Backed up: Disk1 - filesys sda1, sda2, sda3, sda4, sda5, sda6, sda7, sda8

Restored: Disk 1 - filesys sda2, sda5

Next, I attempted a dissimilar system restore, I placed drive1 and drive2 into the system and attempted to perform the same restore, the only difference is the extra disk -- that's when the error about disk1 being too small occur.

Test case 2:

Backed up: Disk1 - filesys sda1, sda2, sda3, sda4, sda5, sda6, sda7, sda8

Restored: Disk 1 - filesys sda2, sda5 Disk 2 - empty

What I dont understand is, I was previously able to perform a full restore on disk1 without any errors. Why is it when I perform a dissimilar system restore, the error occurs on disk1?

 

EDIT:

I've attempted a full reformat of all my drives and have deleted all my partitions in the partition table and this error still appears. I'm certain it has something to do with the disk parition at this point. However whenever I do a df, it results in no filesystems on the drives. /dev/sda is consistently coming up as 0KB even though bmr discovered /dev/sda/ with 67GB.

Kalm
Level 3
Partner Accredited

 

 
 
Gather the target hardware configuration by performing a “Prepare To Discover” operation on the target hardware followed by a 'Discovery' boot.
 
Using the new copy of the configuration, edit the 'Volumes' section and use the discovered configuration to display the target disks.  Make use of the 'Initialize' button.
 
  • The new disks will be set to 'restricted' by default. All target disks must first have this restriction removed before slices/logical partitions/file systems can be created and allocated.
  • Map all required disk spaces for the restore operation to the new disk layout..
  • Save off the new disk layout data.
 
Once the restore configuration has been updated to match the target hardware environment, perform a “Prepare to Restore” operation, specifying the updated restore configuration name.  Once completed, initiate a normal BMR restore operation.
 
For viewing a methodology for performing Dissimilar System Restore (DSR) for UNIX servers in detail, kindly check the following KB article:
 
http://www.symantec.com/business/support/index?page=content&id=TECH62678

Zahid_Haseeb
Moderator
Moderator
Partner    VIP    Accredited

Hi gumbo

Try the below VDO which covered the BMR restore to a vm but you may get some insight regarding your concern. Its a two parts presentation.

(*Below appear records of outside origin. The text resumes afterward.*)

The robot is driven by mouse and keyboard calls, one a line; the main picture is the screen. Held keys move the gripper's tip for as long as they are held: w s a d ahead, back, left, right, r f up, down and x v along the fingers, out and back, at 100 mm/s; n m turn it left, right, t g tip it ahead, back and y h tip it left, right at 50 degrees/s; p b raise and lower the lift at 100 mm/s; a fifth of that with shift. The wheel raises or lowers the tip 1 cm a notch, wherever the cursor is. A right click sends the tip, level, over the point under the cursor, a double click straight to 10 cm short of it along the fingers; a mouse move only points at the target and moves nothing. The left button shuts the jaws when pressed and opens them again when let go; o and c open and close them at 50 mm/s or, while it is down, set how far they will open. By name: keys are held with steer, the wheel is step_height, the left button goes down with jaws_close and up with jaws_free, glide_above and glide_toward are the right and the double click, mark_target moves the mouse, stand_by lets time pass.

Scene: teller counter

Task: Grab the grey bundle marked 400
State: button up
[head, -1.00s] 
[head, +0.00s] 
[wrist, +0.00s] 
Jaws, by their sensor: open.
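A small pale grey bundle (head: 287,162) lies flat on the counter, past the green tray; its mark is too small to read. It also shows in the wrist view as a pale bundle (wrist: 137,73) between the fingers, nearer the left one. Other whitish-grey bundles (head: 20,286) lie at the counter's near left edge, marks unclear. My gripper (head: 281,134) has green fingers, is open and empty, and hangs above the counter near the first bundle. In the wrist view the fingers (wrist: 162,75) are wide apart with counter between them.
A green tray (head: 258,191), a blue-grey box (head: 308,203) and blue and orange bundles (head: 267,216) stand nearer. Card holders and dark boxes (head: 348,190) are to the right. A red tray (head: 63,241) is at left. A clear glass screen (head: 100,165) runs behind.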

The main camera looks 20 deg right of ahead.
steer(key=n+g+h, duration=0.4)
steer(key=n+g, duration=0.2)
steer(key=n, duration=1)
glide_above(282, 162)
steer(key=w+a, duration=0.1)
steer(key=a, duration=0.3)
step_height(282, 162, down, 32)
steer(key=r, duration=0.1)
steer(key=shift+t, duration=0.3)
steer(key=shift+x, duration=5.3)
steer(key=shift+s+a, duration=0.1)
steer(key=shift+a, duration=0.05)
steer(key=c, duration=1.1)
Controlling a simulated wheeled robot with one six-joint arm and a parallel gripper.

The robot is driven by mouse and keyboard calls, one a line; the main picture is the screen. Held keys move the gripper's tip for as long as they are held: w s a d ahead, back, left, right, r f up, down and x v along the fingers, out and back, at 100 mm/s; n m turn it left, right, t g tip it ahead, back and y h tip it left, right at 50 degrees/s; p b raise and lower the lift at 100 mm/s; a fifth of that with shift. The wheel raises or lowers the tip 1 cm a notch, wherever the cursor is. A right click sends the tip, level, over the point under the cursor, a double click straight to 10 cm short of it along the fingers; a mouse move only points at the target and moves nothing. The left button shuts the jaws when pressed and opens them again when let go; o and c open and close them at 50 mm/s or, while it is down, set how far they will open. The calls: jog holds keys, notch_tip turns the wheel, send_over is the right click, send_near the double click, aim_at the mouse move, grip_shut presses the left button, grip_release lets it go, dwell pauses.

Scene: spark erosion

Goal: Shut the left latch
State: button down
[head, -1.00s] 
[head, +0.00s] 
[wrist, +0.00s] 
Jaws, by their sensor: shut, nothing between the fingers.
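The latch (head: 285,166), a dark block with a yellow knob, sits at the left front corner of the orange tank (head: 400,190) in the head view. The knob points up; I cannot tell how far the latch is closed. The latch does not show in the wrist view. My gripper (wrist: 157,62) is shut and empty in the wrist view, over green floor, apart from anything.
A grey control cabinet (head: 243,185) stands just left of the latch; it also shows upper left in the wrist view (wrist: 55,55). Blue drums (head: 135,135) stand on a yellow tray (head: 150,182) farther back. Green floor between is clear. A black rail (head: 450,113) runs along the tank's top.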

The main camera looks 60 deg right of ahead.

https://www-secure.symantec.com/connect/videos/netbackup-bmr-701-release-windows-2008-client-physical-machine-virtual-machine-restore-part1

https://www-secure.symantec.com/connect/videos/netbackup-bmr-701-release-windows-2008-client-physical-machine-virtual-machine-restore-part2

mandar_khanolka
Level 6
Employee

>>> Is this considered dissimilar disk restore or dissimilar system restore? (I am aware dissimilar system restore isn't supported in linux.)

I consider the destination hardware is exactly same machine as original expect the two disks of  diff sizes. Then this scenario is DDR and not DSR.

Regarding the insufficient disk issue that you are facing, it would be great if you can provide below info:

1. restore log created on master server @ /usr/openv/netbackup/logs/bmrrst/<client_name>/*.log

2. Client configuration. On master, fire "bmrs -o list -r config" query and identify ID of your client config for which you did PTR.

Then run below command,

bmrs -o querytree -r database -table config -id <ID> -gui > cl.conf

Provide this cl.conf file along with the restore log.

Thanks.

-Mandar

gumbo
Level 4

Thanks for the tip Karam. My disks were already not restricted.

Thanks also for the video links Zahib. I've already watched them one too many times when I was attempting Windows BMR restores.

 

Mandar, I've attached the restore log and the cl.conf file. I'm using the configuration called 'DissimilarDisk' on a client named 'bsrv7'

Some extra information: I'm guessing the error has to do with the drives' partitioning. When I dropped to a command prompt during the prepare to discover process, I looked into the partitions on my disks. This is the output I got:

> cat /proc/partitions

Major= 8     Minor=0     Blocks = 71041024    Disk = sda

Major=8      Minor=16   Blocks = 71041024    Disk = sdb

 

> fdisk -l

Disk /dev/sda: 72.7GB, 72746008576 byte .... more info about /dev/sda

Disk /dev/sda doesn't contain a valid partition table.

Disk /dev/sdb: 72.7GB, 72746008576 byte .... more info about /dev/sdb

Disk /dev/sdb doesn't contain a valid partition table.

Which brings me to ask, does the disk have to be partitioned before every restore? If so, why didn't I have to perform a partioning when I was performing a general restore?

EDIT: I attempted another test where I created one partition on /dev/sda and another partition on /dev/sdb. This was done with the 'fdisk' command and I made sure I wrote out the partition table and saved it before I performed the restore. During the disk mapping, I mapped root "/" on /dev/sda and "/var" on /dev/sdb.  It still errors out on the same condition: Disk 'sda' too small, # bytes needed, 0 KB available.

Looking forward to a response. Thanks.